-- WHAT NEEDS TO BE DONE --
In the records below, find each line with the word "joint" and copy it.

-- MATERIALS PROVIDED --

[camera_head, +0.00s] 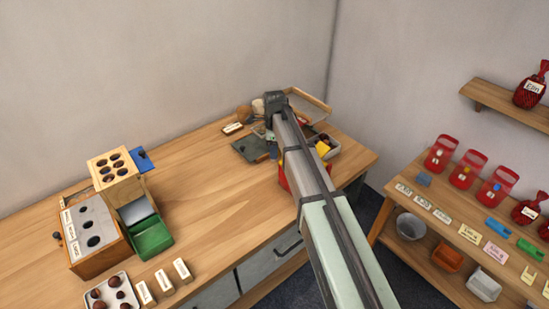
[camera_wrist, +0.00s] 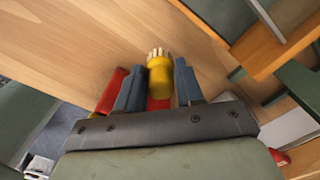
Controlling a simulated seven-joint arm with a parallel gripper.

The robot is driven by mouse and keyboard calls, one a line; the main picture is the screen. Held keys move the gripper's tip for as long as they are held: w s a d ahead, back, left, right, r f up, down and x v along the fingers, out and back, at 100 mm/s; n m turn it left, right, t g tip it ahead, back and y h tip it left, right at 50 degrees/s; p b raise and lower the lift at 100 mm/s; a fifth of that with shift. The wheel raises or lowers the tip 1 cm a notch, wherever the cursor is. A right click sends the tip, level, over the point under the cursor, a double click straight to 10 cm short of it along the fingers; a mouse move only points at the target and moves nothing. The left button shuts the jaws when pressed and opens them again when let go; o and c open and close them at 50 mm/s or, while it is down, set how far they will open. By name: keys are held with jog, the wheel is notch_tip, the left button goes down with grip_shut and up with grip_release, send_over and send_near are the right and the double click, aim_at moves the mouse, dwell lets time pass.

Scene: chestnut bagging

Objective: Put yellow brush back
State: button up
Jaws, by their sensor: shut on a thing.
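The yellow brush (camera_wrist: 160,78) shows in the wrist view, with its pale bristles toward the top of the picture. My gripper (camera_wrist: 159,68) is shut on its yellow body, with one blue-grey finger on each side. A red thing (camera_wrist: 108,92) shows beside and behind the fingers, over the wooden table. In the head view my arm hides the gripper and most of what is under it. A yellow thing (camera_head: 322,148) shows just right of the arm there; I cannot tell if it is the brush.
A dark green board (camera_head: 252,148) and a wooden-handled carrier (camera_head: 310,100) stand at the table's back. A wooden box with holes (camera_head: 115,170), a green tray (camera_head: 153,238) and a chestnut tray (camera_head: 125,280) stand left. The table (camera_head: 215,200) is clear between. Shelves (camera_head: 420,235) stand right.

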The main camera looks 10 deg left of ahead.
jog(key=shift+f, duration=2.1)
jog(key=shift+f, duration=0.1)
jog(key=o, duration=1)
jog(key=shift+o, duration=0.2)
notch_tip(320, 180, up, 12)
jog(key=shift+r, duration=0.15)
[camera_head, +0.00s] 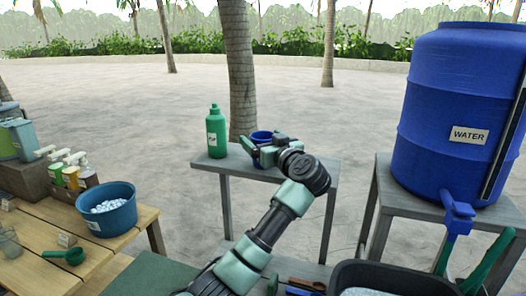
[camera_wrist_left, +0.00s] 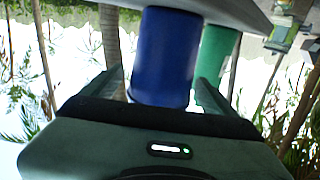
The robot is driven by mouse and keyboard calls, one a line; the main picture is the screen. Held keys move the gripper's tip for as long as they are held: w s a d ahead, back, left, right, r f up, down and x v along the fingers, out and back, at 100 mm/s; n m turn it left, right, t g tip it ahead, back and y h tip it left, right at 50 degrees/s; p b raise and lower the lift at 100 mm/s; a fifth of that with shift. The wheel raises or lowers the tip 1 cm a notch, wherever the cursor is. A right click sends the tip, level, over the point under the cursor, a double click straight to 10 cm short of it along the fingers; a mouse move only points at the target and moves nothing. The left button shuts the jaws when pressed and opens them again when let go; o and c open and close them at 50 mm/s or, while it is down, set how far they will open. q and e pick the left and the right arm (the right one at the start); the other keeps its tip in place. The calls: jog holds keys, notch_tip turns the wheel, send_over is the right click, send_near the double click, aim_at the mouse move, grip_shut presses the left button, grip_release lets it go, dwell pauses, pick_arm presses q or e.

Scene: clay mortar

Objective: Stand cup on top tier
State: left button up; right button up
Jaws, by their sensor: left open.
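A blue cup (camera_head: 262,136) stands at the back of a small grey table (camera_head: 318,172), partly hidden behind my left gripper (camera_head: 261,148). In the left wrist view, which looks upside down, the blue cup (camera_wrist_left: 164,58) shows large between the two spread fingers of my left gripper (camera_wrist_left: 160,92). The gripper is open, one finger on each side of the cup. I cannot tell whether either finger touches it. I cannot make out a tiered stand in these views. My right gripper is not in view.
A green bottle (camera_head: 216,134) stands left of the cup on the grey table; it also shows in the left wrist view (camera_wrist_left: 218,55). A large blue water barrel (camera_head: 455,105) stands at right. A wooden table (camera_head: 90,262) at left holds a blue tub (camera_head: 105,217).

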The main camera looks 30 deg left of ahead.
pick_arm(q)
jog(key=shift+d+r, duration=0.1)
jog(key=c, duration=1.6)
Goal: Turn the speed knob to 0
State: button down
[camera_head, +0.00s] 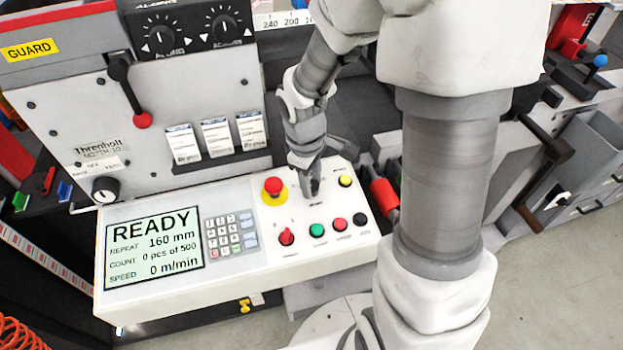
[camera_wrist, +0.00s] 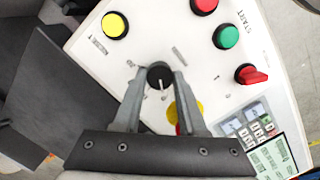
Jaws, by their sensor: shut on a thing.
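My gripper (camera_head: 311,188) points down at the white control panel (camera_head: 190,305). In the wrist view the fingers of my gripper (camera_wrist: 160,73) close on both sides of a small black knob (camera_wrist: 159,76) with a white pointer line. The line points toward my gripper's palm. The lettering around this knob is too blurred to read, so I cannot confirm its label. In the head view my fingers hide the knob. The display (camera_head: 153,246) reads READY, repeat 160 mm, count 0 pcs of 500, speed 0 m/min.
Near the knob are a red mushroom button (camera_head: 273,186) on yellow and a yellow button (camera_head: 345,181). A red selector (camera_head: 287,236), green button (camera_head: 317,230), red button (camera_head: 339,224) and black button (camera_head: 360,219) line the front. A keypad (camera_head: 231,234) sits beside the display.

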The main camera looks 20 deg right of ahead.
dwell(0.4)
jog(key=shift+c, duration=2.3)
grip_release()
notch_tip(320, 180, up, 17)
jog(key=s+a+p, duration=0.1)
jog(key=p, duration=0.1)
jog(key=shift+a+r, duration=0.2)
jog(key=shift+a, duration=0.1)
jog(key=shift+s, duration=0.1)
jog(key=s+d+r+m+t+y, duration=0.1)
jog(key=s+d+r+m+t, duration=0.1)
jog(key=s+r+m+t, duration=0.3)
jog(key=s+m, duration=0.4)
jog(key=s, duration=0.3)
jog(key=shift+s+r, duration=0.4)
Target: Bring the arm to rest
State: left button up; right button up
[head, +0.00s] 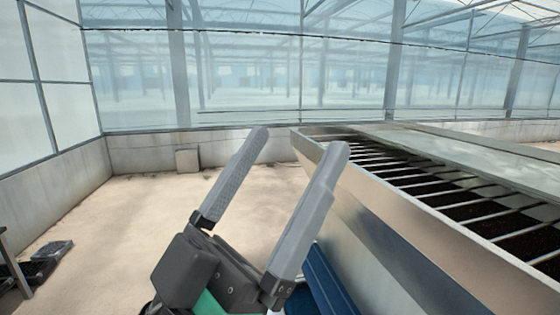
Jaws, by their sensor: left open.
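My left gripper (298,147) shows large in the lower middle of the head view, pointing up and to the right. Its two grey fingers stand well apart with nothing between them. The right fingertip overlaps the near left side of the metal seeder hopper (375,215) in the picture; I cannot tell whether they touch. My right gripper is not in view.
Metal bars (455,192) cross the hopper's top over dark soil, beside a flat grey cover (470,155). A blue object (328,285) is below the hopper. Black trays (45,258) lie at the far left. The concrete floor (130,225) is mostly clear.

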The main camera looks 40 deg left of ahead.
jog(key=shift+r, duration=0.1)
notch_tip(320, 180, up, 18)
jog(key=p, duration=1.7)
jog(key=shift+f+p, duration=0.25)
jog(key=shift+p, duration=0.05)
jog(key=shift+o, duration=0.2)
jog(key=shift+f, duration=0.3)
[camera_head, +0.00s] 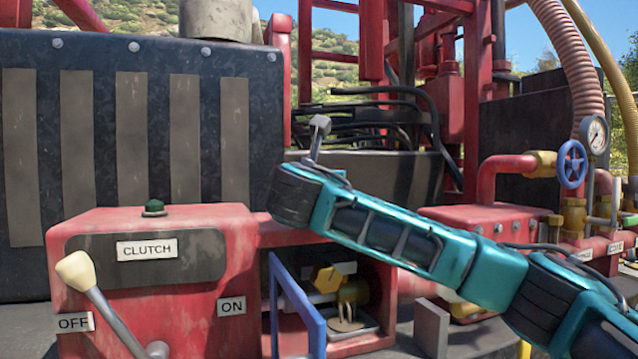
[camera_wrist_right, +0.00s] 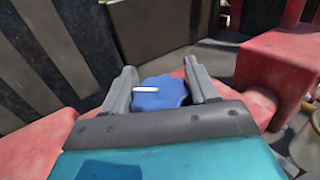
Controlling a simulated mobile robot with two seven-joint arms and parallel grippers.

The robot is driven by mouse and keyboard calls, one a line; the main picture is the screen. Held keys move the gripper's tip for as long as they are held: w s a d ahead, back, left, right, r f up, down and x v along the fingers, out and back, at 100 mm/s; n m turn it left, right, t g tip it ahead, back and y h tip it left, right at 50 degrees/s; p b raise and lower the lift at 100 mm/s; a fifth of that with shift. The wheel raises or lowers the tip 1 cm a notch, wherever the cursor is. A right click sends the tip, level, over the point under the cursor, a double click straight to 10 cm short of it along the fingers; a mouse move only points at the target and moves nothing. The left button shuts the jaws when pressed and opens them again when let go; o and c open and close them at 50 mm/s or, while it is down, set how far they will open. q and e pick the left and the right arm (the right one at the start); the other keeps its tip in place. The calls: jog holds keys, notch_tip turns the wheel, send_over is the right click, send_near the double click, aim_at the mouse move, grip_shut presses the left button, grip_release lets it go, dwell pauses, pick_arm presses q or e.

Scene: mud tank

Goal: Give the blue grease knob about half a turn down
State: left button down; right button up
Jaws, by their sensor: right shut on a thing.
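The blue grease knob (camera_wrist_right: 163,95) shows in the right wrist view, a lobed blue cap with a white pointer mark lying roughly level toward its left side. The fingers of my right gripper (camera_wrist_right: 160,76) stand on both sides of it and are shut on it. The gripper's body hides the near part of the knob. In the head view my teal right arm reaches in from the right, and its dark end covers the place behind the red housing, so the knob and fingertips are hidden there. My left gripper is not in view.
A red clutch box (camera_head: 200,290) with a cream-knobbed lever (camera_head: 76,271) and a green button (camera_head: 153,208) stands at left. A blue frame (camera_head: 312,320) stands by an open compartment below my arm. At right are a blue valve wheel (camera_head: 572,164), gauge (camera_head: 595,135) and pipes.

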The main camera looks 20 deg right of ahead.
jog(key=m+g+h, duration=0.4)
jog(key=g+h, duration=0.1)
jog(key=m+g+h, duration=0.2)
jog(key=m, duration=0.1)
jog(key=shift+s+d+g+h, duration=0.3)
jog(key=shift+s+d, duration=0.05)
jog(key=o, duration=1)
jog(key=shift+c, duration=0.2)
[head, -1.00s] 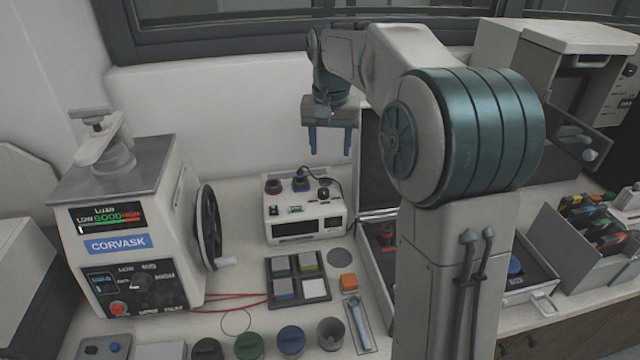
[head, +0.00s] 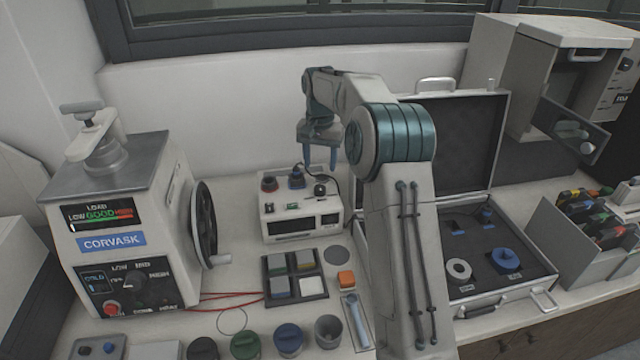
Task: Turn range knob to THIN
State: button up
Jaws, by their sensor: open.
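A small white instrument box (head: 284,230) stands at the back middle of the bench. On its top are a dark red knob (head: 269,183), a blue part (head: 296,179) and a black knob (head: 320,189). I cannot read its labels or tell which one is the range knob. My gripper (head: 320,160) is open, with its blue fingers pointing down above the box's right side. It appears apart from the knobs, though depth is hard to judge. The press (head: 120,215) marked CORVASK also has a black dial (head: 133,283) on its front panel.
A handwheel (head: 204,225) juts from the press's right side. An open case (head: 500,290) stands right, partly behind my arm.

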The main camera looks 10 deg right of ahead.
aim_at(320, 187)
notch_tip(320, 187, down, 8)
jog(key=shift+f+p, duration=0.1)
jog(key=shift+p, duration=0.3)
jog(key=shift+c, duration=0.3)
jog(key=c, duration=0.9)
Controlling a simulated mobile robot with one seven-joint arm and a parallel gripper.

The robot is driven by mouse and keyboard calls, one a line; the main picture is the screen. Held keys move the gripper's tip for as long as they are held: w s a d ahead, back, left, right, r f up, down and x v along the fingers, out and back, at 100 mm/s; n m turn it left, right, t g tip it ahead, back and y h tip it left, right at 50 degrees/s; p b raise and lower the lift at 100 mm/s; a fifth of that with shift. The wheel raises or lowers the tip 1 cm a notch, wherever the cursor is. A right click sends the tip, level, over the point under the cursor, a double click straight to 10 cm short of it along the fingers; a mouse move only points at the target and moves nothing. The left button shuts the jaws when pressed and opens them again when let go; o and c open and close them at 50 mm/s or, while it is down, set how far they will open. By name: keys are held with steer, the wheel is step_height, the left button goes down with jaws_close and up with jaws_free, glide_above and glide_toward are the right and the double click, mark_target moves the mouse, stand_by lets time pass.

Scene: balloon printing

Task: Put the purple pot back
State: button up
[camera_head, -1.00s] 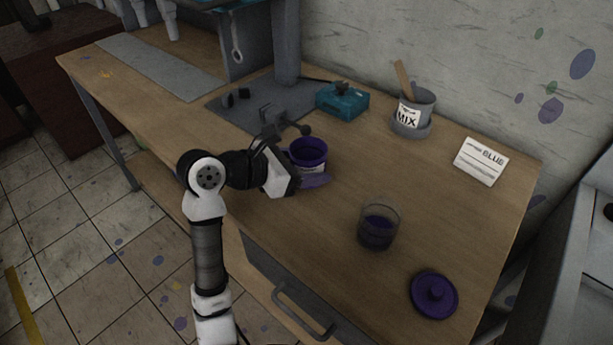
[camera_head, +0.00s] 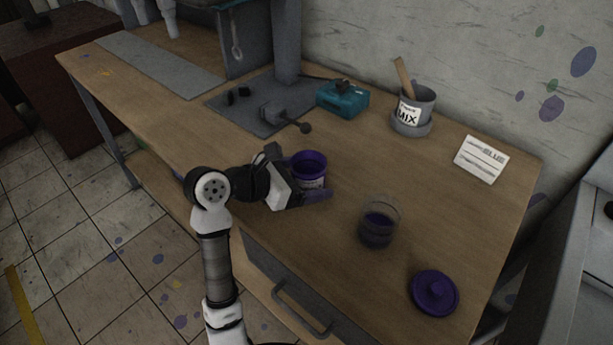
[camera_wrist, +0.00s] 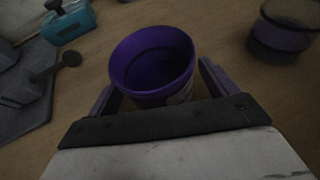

-- CORRECT RESPONSE --
Controlling a simulated seven-joint arm with a parallel gripper.
Controlling a simulated mobile robot with two seven-joint arms and parallel grippers.
Controlling a simulated mobile robot with one seven-joint arm and a parallel gripper.

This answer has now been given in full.